**DATA PROVIDED:**
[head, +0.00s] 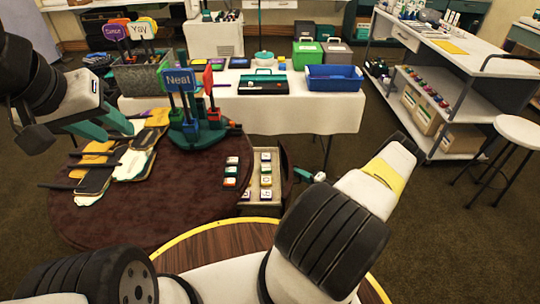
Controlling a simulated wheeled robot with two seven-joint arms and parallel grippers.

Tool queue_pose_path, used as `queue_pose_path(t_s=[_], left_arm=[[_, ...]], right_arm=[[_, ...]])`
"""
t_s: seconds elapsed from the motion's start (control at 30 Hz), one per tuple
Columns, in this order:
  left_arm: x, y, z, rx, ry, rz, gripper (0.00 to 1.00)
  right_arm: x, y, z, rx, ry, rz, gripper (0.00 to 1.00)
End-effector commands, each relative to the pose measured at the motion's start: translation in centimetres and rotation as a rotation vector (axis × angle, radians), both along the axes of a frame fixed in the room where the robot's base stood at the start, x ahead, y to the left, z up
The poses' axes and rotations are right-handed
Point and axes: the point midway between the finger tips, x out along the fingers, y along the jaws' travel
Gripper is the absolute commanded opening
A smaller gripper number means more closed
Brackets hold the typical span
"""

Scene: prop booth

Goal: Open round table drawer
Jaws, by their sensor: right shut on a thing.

**WHAT TO WORK ON:**
From the data above, count the lines where "motion" occurs and give that figure and nothing else.

**RESULT OF THIS TASK:**
2